▶ _Task objective_
Print exactly the part opening with the line containing "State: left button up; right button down" and closing with the line containing "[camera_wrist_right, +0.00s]", with both of those lines included.

(Manipulation episode records)
=======

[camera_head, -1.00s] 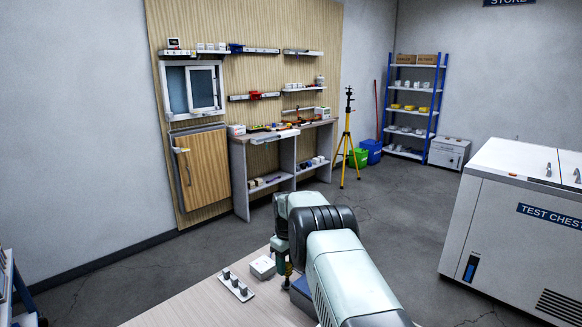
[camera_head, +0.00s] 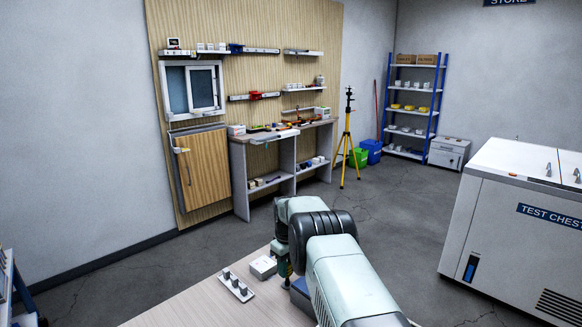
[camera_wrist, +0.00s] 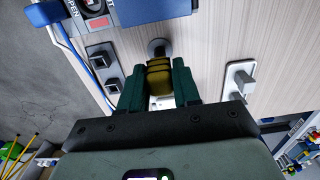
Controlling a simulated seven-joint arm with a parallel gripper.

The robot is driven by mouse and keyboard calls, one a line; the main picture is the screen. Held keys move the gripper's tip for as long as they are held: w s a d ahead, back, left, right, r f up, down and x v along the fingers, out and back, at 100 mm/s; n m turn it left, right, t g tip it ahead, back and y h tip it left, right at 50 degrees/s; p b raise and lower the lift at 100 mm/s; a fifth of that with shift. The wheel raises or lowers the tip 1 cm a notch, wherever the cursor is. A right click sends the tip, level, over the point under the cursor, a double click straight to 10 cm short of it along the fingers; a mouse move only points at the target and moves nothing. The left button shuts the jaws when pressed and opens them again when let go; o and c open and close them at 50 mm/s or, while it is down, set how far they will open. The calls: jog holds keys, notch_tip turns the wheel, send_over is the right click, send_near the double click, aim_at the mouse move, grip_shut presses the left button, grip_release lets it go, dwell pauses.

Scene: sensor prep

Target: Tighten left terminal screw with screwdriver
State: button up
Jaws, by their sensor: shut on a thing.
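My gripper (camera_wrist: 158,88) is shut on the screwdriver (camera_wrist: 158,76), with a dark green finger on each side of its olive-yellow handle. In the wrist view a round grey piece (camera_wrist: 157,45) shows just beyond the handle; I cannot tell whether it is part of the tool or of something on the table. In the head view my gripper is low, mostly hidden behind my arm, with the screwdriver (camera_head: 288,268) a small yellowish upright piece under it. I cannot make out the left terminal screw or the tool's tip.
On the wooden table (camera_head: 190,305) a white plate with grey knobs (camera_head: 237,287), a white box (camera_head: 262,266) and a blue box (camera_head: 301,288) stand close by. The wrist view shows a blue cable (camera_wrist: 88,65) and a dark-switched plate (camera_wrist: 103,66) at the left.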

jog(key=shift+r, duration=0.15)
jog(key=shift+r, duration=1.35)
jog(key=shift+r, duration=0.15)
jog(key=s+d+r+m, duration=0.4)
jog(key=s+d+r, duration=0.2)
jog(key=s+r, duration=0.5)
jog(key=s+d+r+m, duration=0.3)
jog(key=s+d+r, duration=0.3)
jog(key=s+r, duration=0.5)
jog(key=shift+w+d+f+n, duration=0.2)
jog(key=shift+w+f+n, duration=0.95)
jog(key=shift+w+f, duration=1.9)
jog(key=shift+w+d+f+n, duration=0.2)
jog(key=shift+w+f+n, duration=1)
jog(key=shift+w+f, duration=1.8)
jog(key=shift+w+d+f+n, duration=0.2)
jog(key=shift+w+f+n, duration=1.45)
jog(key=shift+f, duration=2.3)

=======

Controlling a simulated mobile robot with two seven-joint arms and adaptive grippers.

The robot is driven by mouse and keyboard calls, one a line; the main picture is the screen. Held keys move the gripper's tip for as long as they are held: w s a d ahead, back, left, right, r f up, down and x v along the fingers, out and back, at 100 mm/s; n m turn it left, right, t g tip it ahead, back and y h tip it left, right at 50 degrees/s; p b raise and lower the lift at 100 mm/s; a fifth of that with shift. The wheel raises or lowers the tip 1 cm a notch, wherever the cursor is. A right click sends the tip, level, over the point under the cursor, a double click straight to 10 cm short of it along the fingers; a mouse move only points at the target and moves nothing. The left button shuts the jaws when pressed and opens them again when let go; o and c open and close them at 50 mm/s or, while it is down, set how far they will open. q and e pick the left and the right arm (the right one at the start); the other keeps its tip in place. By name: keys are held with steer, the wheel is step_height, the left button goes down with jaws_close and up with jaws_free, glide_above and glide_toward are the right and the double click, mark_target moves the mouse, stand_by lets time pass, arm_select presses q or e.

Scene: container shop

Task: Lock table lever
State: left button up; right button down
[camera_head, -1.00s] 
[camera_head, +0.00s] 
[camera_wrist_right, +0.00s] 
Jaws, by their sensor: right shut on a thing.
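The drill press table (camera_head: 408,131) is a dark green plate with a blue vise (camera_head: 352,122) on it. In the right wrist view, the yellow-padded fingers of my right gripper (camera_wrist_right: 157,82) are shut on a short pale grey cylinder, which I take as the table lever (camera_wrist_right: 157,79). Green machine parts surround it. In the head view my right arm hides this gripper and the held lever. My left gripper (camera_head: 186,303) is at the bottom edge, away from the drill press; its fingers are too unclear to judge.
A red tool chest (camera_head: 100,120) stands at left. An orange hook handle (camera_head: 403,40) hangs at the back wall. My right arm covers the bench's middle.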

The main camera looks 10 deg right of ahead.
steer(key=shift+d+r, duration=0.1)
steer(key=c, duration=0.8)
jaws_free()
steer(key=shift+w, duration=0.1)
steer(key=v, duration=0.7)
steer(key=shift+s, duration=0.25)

=======

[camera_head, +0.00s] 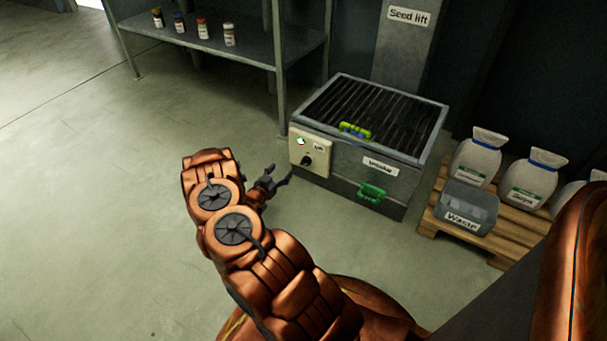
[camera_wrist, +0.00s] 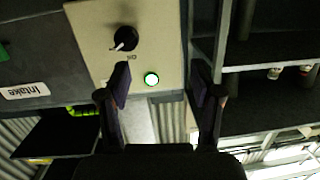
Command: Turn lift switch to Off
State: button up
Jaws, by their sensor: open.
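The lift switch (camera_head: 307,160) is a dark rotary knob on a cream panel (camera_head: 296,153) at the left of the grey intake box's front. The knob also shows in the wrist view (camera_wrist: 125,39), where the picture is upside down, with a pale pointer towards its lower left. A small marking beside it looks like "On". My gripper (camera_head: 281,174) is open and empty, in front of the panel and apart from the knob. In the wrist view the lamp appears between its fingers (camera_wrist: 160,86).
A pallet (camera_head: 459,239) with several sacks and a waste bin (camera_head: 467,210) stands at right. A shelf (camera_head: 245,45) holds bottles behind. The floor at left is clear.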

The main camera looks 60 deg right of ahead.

=======

▶ _Result of the task_
State: left button up; right button down
[camera_head, -1.00s] 
[camera_head, +0.00s] 
[camera_wrist_right, +0.00s] 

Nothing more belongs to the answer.